Description of original award (Fiscal Year 2022, $600,000)
Project Purpose: Residential Youth Services and Empowerment (RYSE), a 501(c)3, proposes to develop the Hale Apuakea Program as a replicable treatment model, offering specialized culturally inclusive, trauma-informed housing navigation, life skill, behavioral health, and economic development services within RYSE’s short-term residential array to increase stability, safety, and protective factors, promoting racial equity, for 90 vulnerable and at-risk youth up to age 25.
RYSE seeks Priority Consideration 1A and 3.
Provide trauma-informed housing stabilization and supportive services for 90 at-risk youth throughout the grant period to improve stability and independence.
Provide access to behavioral health focused supportive services for 80 at-risk youth in the grant term to support recovery and resiliency.
Provide access to educational and employment services for 80 at-risk youth in the grant term to increase self-sufficiency.
Identify barriers and increase access to services through monthly focus groups with youth who identify as Native Hawaiian or Pacific Islander and/or another underserved population. (Priority 1(A))

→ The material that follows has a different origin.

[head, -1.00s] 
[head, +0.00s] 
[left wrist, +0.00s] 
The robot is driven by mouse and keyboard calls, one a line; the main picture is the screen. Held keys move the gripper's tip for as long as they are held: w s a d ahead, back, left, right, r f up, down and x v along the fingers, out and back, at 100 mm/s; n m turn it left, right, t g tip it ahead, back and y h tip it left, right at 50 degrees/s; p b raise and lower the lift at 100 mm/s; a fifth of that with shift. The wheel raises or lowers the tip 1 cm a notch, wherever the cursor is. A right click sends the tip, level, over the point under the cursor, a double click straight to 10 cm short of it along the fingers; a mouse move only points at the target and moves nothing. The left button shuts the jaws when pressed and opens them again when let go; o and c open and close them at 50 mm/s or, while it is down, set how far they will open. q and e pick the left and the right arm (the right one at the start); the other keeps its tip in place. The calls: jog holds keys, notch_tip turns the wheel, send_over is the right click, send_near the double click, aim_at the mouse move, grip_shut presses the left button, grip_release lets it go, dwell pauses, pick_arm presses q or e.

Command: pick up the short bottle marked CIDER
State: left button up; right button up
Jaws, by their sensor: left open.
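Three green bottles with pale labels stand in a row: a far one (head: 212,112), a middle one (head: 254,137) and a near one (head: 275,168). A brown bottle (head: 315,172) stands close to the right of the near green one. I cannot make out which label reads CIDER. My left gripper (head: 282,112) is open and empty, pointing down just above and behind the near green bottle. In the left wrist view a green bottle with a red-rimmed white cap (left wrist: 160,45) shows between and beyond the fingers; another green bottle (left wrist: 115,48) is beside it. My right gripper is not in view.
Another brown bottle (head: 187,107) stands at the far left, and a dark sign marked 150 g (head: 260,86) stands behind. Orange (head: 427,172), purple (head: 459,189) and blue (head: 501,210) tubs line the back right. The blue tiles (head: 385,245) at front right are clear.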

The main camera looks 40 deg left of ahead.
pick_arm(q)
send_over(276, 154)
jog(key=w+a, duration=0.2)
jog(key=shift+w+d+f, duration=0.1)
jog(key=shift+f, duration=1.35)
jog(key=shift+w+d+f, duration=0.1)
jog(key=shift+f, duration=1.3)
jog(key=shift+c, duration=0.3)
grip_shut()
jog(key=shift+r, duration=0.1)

Demonstrate program model effectiveness, emphasizing racial equity, through rigorous evaluation activities resulting in an implementation model for national program replication. (Priority 3)
83% of youth have increased life skills to promote positive outcomes.
90% of youth report increased stability after six months of services.
75% of youth exit RYSE residential placements to safe, stable housing.
100% of program participants who exit to permanent housing maintain housing at six months.
100% of youth who receive 6 or more behavioral health services (BHS) have improved connections and support networks in one or more domains.
At least 80% of those who received 12 or more units of BHS will demonstrate progress meeting their recovery or rehabilitation goals.
At least 80% of those who receive education or employment services will demonstrate progress in meeting their self-sufficiency goals.
100% of youth report services were culturally responsive.
Youth outcomes achieved are consistent across all subpopulations by the end of Year 3 of funding, as demonstrated by disaggregated data.
Service Area: The island of O’ahu, Hawai’i.
Project Beneficiaries: At-risk youth and young adults who have experienced a history of foster care involvement, child poverty, child abuse or neglect, human trafficking, juvenile justice involvement, substance use or misuse, and/or gang involvement up to age 25, emphasizing those who are Native Hawaiian or Pacific Islander or identify as Black, Indigenous, or a Persons of Color (BIPOC).